● Given request
Reproduce exactly the lines from the line with "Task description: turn" through the line with "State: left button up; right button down", both included, and no other lines.

● Source material
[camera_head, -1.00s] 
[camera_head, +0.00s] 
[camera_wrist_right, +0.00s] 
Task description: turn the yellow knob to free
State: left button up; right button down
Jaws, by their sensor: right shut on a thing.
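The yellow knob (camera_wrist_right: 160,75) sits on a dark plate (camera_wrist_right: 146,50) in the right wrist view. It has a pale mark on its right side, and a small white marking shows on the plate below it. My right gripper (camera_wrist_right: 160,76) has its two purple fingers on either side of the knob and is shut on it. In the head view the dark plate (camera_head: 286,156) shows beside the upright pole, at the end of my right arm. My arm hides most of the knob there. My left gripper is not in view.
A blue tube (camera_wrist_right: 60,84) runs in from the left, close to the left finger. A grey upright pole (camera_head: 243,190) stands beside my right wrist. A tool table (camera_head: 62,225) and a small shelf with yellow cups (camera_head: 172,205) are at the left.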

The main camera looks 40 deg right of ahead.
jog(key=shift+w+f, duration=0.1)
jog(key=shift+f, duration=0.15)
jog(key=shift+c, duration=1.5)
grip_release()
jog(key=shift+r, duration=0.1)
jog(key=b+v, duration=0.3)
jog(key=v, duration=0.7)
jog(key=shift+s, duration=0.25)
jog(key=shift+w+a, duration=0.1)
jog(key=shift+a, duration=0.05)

● Written solution
Task description: turn the yellow knob to free
State: left button up; right button down

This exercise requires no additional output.